Approaching this figure sitting upon the meagre bog-and-grass that ekes out its existence at this altitude, I see that it is a man. Quite a senior one, in fact. He is enjoying refreshment from his thermos, clearly enjoying the warm sunshine of spring. I bid a cheery 'hello' with an energetic wave of my hand, but it's no good. I am not adept at passing by people on the mountains who would like a brief dialogue about the weather, the hill, and the rest. I have been well and truly waylaid.

My newfound friend must be, I guess, around eighty years old. His gear is straight out of the 1950s; in particular, he is using as an aid to walking an alpenstock. I have never seen an implement such as this close at hand; it is something which I thought was only used long ago, for early ascents in the Alps. It sports a long, straight, wooden handle. I have never set eyes upon such a magnificent yet simultaneously unwieldy and impractical walking aid in all my life.

"May I accompany you up the hill?" he asks. It's got to be a rhetorical question, hasn't it? It's not exactly easy to say "No, look. You're really slow, and I've got some extremely important walking to do today." It's not easy, for me at any rate.

We begin to snail pace our way up the narrowing ridge. My companion is, to borrow an unfashionable word from a fellow blog-writer, cultivated. He has this air about him, and an accent that marks him out as hailing from well-heeled Surrey. "I live in Middlesborough" he exclaims, almost causing me to tumble into the coire below. He tells me his name, which I have forgotten. He also confirms his age as eighty. And, lowering his voice conspiratorially, as if to tell me a great secret, he proffers a deep confession: "I am staying at the Kintail Lodge Hotel. Splashing out a bit." For a moment his eighty years are stripped away, and he appears beside me as a rather naughty little boy up to no good.

We amble on slowly, gradually gaining height. At one point the ridge narrows, and the path climbs a small rocky turret, requiring the use of hands for its ascent. My Teeside companion finds this tricky. His legs aren't up to it and give way, leaving him dangling. I am alarmed, and rush to help him up the mini 'bad step'.

We finally reach the top of the mountain, a Munro no less, and sit beside the cairn for another break and to soak up the view of ridge and sky. I cast my eye in the direction of the peaks to the west. "This is enough for me" my companion states definitively. "I'll stay for a while, then head back to the hotel for early dinner."

I stride off into the afternoon sun, leaving this man to feast his eyes on the landscapes before retracing his steps downwards. I look back one more time, apprehensive about his descent: will he negotiate the rocky step without tumbling head first and smashing his skull open on a protruding piece of rock? Several hours later, as I descend a parallel ridge, I see no sign of a crumpled body beneath the bad step, so assume that he made it OK. And I complete the day in reflective mode.

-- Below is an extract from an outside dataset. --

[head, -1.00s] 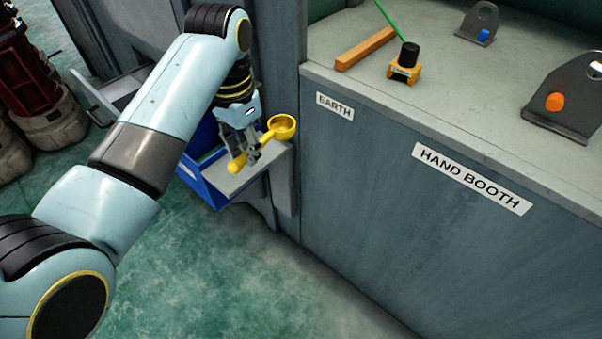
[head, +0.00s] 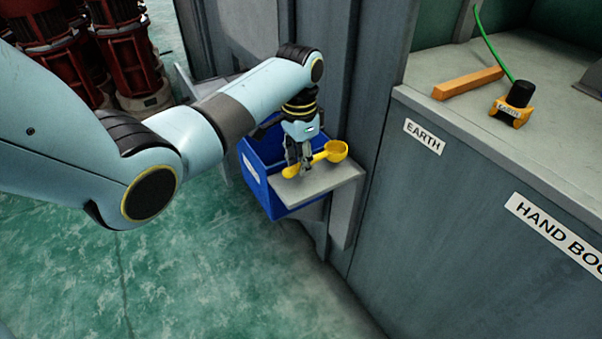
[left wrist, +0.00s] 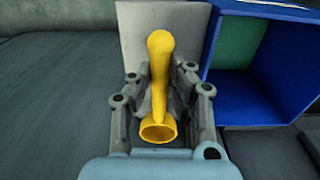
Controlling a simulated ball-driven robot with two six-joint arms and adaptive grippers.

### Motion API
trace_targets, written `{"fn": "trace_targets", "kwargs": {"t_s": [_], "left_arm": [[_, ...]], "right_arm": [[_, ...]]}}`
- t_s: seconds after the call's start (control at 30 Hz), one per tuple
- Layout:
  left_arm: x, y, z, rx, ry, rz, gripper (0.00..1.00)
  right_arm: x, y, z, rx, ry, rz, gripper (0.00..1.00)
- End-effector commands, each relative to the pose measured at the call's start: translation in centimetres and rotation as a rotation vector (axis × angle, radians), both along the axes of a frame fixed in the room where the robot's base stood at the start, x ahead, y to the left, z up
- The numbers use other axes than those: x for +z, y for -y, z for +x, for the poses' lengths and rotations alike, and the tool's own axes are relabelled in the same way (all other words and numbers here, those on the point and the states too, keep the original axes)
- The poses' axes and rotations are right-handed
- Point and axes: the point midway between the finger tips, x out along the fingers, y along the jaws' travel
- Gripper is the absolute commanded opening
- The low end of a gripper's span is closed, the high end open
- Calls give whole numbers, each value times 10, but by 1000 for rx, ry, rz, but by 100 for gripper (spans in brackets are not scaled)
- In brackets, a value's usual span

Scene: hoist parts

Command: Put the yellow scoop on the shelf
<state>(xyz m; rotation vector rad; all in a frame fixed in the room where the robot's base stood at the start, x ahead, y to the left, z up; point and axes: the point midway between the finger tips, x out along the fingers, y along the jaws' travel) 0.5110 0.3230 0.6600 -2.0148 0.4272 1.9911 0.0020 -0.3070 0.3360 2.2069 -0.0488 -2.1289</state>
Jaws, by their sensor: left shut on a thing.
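The yellow scoop (head: 335,151) is held by its handle in my left gripper (head: 304,171), which points down and is shut on it. Its round bowl is to the right and its handle end to the left. The scoop is over the small grey shelf (head: 335,186) on the wall; I cannot tell if it touches it. In the left wrist view the scoop (left wrist: 160,55) lies between the two fingers (left wrist: 160,88), bowl nearest the camera, with the pale shelf (left wrist: 133,32) beyond. My right gripper is not in view.
A blue bin (head: 259,182) sits directly beside the shelf, on its left. A grey bench (head: 455,115) stands to the right, with an orange bar (head: 467,83) and a black and orange clamp-like part (head: 513,104). Red machinery (head: 125,55) stands at the back left. The green floor in front is clear.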

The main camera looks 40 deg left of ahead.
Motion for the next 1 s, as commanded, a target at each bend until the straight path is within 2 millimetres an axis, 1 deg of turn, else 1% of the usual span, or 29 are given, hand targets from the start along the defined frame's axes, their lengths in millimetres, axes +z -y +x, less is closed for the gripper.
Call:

There, at 650 metres above sea level, somewhat below a rocky step on a northern spur of Maol Chinn-Dearg, I had the privilege to encounter a rather remarkable human being. I partook of his company, but then sped off along the ridge, intent on my own very important programme for the day. Was this an opportunity missed? A deeper, richer communication spurned for the sake of my own mad goals and agendas? My not fully appreciating the wonder before my very eyes, intent instead on finding it somewhere else - in this case, along the ridge? The answer to all of these is simultaneously 'yes' and 'no'. Did I miss out? Yes. Would I do the same, should the situation arise again? Most probably 'yes'.

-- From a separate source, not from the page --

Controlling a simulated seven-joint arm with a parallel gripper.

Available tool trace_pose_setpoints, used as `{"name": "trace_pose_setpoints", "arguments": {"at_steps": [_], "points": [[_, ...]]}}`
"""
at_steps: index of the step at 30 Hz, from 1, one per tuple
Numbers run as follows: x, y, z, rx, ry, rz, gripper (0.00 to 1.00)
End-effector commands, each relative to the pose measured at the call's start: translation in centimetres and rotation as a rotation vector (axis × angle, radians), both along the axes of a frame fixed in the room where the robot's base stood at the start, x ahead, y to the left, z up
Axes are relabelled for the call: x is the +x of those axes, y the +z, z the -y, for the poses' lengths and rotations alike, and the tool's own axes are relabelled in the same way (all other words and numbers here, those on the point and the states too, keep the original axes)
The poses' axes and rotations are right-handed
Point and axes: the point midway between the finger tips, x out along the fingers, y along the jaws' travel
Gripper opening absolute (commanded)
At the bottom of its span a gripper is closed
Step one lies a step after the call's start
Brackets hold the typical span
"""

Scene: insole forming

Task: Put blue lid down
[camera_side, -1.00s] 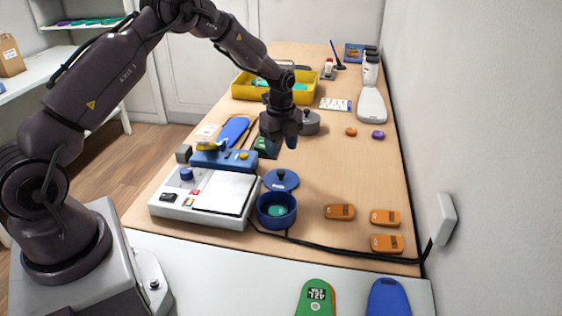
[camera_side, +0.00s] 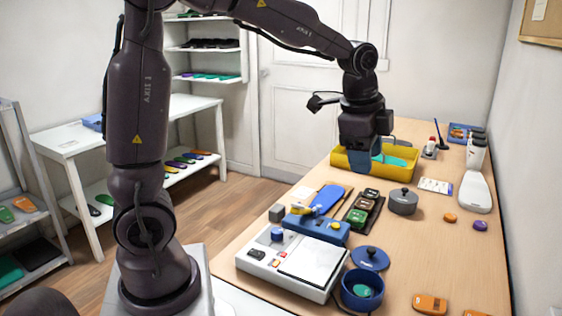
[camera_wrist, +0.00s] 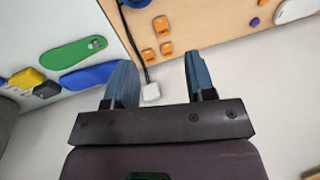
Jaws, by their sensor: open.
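The blue lid (camera_side: 370,257), with a dark knob on top, lies flat on the wooden table in the side view. It is just behind the blue pot (camera_side: 362,289), which stands uncovered with something green inside. My gripper (camera_side: 367,163) is well behind and above the lid, in line with the yellow bin, and does not touch the lid. In the wrist view my gripper (camera_wrist: 160,72) has its two blue fingers wide apart with nothing between them. A blue round piece shows at that view's top edge; I cannot tell whether it is lid or pot.
A white device (camera_side: 290,266) stands left of the pot. A grey lidded pot (camera_side: 403,201) and a dark tray of small boxes (camera_side: 363,210) are behind it. The yellow bin (camera_side: 343,168) is at the back. The table right of the lid is mostly clear.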

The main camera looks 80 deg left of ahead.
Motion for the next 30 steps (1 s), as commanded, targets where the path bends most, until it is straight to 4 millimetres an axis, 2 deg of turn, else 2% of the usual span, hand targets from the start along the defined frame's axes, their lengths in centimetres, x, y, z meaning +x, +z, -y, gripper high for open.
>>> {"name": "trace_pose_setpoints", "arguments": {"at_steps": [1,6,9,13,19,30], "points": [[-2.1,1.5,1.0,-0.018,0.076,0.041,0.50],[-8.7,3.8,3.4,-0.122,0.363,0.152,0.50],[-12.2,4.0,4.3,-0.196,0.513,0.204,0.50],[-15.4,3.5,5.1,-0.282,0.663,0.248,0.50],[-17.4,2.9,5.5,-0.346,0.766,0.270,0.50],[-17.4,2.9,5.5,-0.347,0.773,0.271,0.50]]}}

The one thing I do know is that, should I reach such an age, it would be marvellous to be able to do as this man from Middlesborough. Know my limits, know my ever-dwindling physical abilities; realise without regret that those epic multi-peak marathons of yore are no longer. Yet to hone what I know I am still capable of, to still breathe in magnificence from expeditions which appear more modest, yet with age and the waning of physical ability take on proportions of enormous magnitude.